Annie prit donc l’habitude de faire l’ouverture du spectacle par ses exploits avec ses différentes armes à feu et ainsi gagna rapidement l’admiration du public. En peu de temps, son nom circula à travers les grandes villes du pays.
En 1885, Cody, soucieux de l’authenticité de ses spectacles, voulut inviter Sitting Bull à faire la tournée avec lui. Pour ce faire, il envoya à sa rencontre son agent John Burke, qui se rendit jusqu’au tipi du chef Sioux. Sitting Bull refusa catégoriquement, jusqu’à ce que Burke aperçoive dans le tipi une photo d’Annie Oakley. En expliquant que la jeune tireuse d’élite s’était jointe à la troupe, Sitting Bull changea d’idée. Et ainsi, en août 1885, le Wild West Show se donna en spectacle à Montréal, au Québec, avant de poursuivre sa tournée dans les plus grandes villes de la côte Est américaine. Au cours de cette seule année il généra des profits évalués à 100,000$.
Tout au long de l’été de 1886, la troupe se donna en spectacle à Staten Island, New York, où on donnait quotidiennement deux représentations, avec une estimation de 20,000 spectateurs par jour.
Annie prit l’habitude d’entrer dans l’arène en sautillant et en distribuant les baisers à la foule. Son charme unique réchauffait les cœurs. En juillet 1886, Buffalo Bill, Annie et les autres offrirent un spectacle gratuit pour 1,500 orphelins de New York.
En 1887, le Wild West Show partit en tournée en Angleterre pour se retrouver, le 12 mai, devant la reine Victoria à Londres. Celle-ci avait prévu accorder une heure seulement à la représentation mais elle fut si captivée qu’elle resta jusqu’à la fin. De plus, elle salua le drapeau américain lors de l’entrée de Cody dans l’arène, ce qui était une première depuis la Guerre d’Indépendance. On lui présenta également Annie Oakley, à qui elle aurait confié quelques compliments.
Après chaque spectacle, Annie recevait un nombre incalculable de visiteurs et de fleurs à l’entrée de sa tente. Toutefois, l’arrivée d’une nouvelle tireuse, Lillian Smith, créa un certain froid et dès l’automne 1887 Annie fit sa propre tournée européenne avec son mari. Le 13 novembre, Annie et Frank acceptèrent l’invitation du Keiser d’Allemagne, où elle tira un cigare de la bouche de celui-ci.

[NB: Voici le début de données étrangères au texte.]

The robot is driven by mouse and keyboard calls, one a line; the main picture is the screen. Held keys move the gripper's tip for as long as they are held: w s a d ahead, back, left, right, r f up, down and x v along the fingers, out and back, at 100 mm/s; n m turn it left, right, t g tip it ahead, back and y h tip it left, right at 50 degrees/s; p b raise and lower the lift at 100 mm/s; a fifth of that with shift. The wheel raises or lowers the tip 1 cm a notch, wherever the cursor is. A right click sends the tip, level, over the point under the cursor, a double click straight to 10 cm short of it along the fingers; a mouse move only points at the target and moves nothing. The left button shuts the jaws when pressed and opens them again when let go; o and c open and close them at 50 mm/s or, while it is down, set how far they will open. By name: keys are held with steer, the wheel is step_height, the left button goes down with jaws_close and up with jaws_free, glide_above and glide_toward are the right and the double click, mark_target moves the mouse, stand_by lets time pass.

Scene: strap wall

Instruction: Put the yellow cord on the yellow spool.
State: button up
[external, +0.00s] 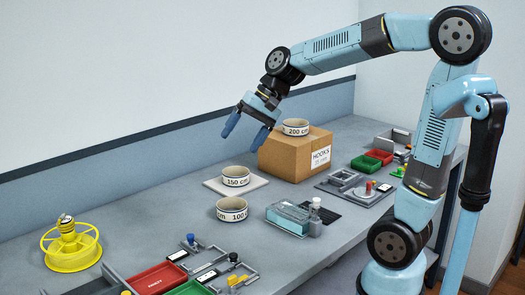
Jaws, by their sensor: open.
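A yellow open wheel with spokes and a raised hub, which looks like the yellow spool (58,258), stands at the left end of the bench. Its hub has dark and yellow bands; I cannot tell whether these are cord. I cannot make out a separate yellow cord. My gripper (246,131) is open, with two blue fingers pointing down and left. It hangs in the air above the bench, in front of the wall and left of the cardboard box, far to the right of the spool. Nothing shows between its fingers.
A cardboard box (285,160) bears a "200 cm" ring (296,131). A "150 cm" ring (236,181) sits on a pale plate; a "100 cm" ring (232,216) is nearer. Red (158,278) and green trays and small fixtures line the front. Bare bench lies around the spool's right.

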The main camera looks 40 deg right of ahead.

Le couple revint seul et en douce aux États-Unis. Annie continua de battre des champions lors de différentes compétitions de tir, après quoi elle joua dans une dramatique qui ferma malheureusement ses portes en janvier 1889 par manque de succès. Par chance, Cody et son associé Salsbury insistèrent pour la voir revenir au sein du Wild West Show. Les disputes furent vite oubliées, si bien même qu’on ne peut aujourd’hui en savoir la nature exacte.
De nouveau associée au célèbre éclaireur, Annie mettra ses talents de couturière en œuvre afin de créer elle-même tous ses costumes de scène. Admirée par de nombreuses jeunes filles, elle influencera ainsi toute une génération avec sa mode vestimentaire. Désormais, Annie Oakley était devenue l’unique vedette féminine du Wild West Show, qui repartit en tournée européenne dès avril 1889. Ils seront en spectacle à Paris durant une période de 7 mois, assez longtemps donc pour implanter le mythe de l’Ouest très tôt dans la mémoire collective des Français.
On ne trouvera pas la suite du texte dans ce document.